Rift on the right
US Contragate figure Oliver North has cancelled his subscription to that bastion of conservative oracles, Readers Digest, because of an article entitled "Does Oliver North Tell the Truth?" (Answer: he doesn't.)
"How anybody could be silly enough to believe those words I wrote for Bob Hawke about no child living in poverty by 1990, I don't know." — Former Labor government adviser, and current consultant to logging and forestry industries, Richard Farmer, as quoted in the Bulletin, July 13.
It wasn't easy
"How you could elect a government like us I don't know. A government that has no idea how it got us into this problem and no idea how it is going to get us out.

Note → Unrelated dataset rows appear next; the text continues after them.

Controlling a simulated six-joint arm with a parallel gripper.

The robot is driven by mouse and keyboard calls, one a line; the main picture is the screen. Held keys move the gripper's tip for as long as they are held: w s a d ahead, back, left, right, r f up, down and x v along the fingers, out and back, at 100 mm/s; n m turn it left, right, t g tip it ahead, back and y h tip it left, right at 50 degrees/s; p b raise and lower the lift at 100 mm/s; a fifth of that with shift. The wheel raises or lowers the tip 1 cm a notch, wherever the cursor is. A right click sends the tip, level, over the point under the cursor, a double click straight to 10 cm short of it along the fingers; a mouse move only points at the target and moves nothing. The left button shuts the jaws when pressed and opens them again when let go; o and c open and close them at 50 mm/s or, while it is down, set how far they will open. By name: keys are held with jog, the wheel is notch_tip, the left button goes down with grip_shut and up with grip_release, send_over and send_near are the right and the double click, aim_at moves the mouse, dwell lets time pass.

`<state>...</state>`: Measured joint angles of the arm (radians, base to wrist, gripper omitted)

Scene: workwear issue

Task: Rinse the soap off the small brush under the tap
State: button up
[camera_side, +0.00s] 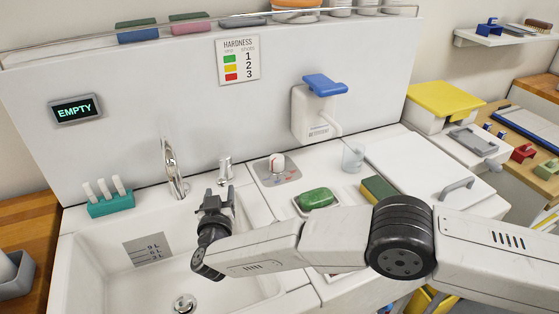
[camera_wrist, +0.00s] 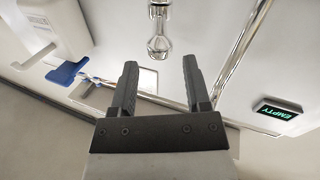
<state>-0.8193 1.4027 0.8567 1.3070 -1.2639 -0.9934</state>
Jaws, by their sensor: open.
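My gripper (camera_side: 216,203) is above the sink basin, a little right of and in front of the chrome tap (camera_side: 172,168). In the wrist view my gripper (camera_wrist: 158,76) has its two fingers apart with nothing between them. The tap's rounded chrome end (camera_wrist: 159,46) shows beyond the fingertips. The white sink (camera_side: 118,290) holds no visible water, and its drain (camera_side: 184,303) is bare. A brush with a brown back (camera_side: 538,27) lies on the far right wall shelf; I cannot tell whether it is the small brush. No soap on it can be made out.
A display (camera_side: 76,109) reads EMPTY. A teal holder (camera_side: 111,205) stands on the left rim. Right of the sink are green soap (camera_side: 315,198), a sponge (camera_side: 378,189), a clear cup (camera_side: 352,157) and a dispenser with a blue lever (camera_side: 325,85).

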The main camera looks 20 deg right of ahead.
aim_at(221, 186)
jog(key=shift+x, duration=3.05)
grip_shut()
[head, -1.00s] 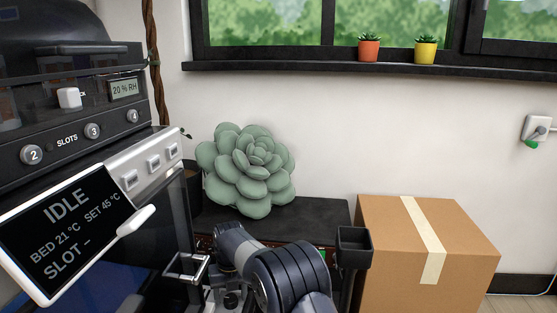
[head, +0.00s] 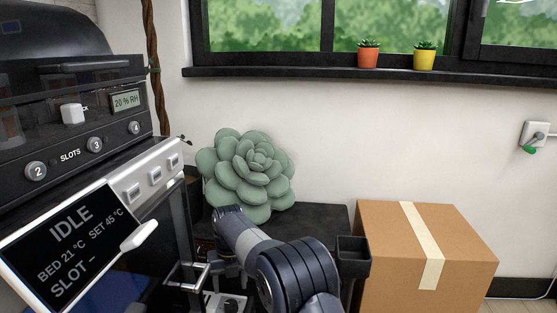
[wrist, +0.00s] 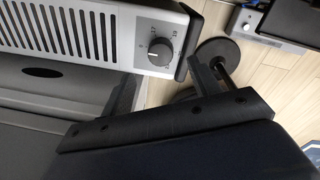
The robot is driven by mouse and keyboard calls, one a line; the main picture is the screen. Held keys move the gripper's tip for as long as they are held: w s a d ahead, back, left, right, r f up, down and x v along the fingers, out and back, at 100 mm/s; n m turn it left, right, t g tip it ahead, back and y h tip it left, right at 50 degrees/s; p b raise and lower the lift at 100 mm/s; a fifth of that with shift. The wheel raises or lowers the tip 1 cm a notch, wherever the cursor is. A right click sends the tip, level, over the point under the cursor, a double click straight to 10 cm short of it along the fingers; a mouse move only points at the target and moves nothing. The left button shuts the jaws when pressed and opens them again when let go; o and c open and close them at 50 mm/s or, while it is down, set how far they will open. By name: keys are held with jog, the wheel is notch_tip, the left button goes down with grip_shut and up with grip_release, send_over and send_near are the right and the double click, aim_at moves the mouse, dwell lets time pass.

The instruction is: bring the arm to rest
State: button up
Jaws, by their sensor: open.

But you're the ones who did it." — Richard Farmer, in the same speech.
"According to Farmer ... Australians have a naive faith that governments have the answers — 'which they don't. The reason Paul Keating has been in virtual hiding for the past three months is that he has no idea either. I doubt if anyone has any idea and things will get a lot worse yet.'" — Bulletin, July 13.
Honesty the worst policy
The Ratner retail chain in Britain has just announced that a further 54 of its stores will close due to the group's annual loss of $95 million. The firm's problems date back two years, to when former chairperson Gerald Ratner publicly boasted that his company made its money by selling "total crap".
The good old days
"In the [Japanese] parliamentary precinct at Nagatacho they still remember the splendid example of Masayoshi Ohira, whose government was heading for oblivion at the 1980 election in the wake of the Lockheed scandal, and who died during the election campaign. The LDP was swept back into power
... on a sympathy vote." — Sydney Morning Herald report on wishful thinking in the Japanese Liberal Democratic Party.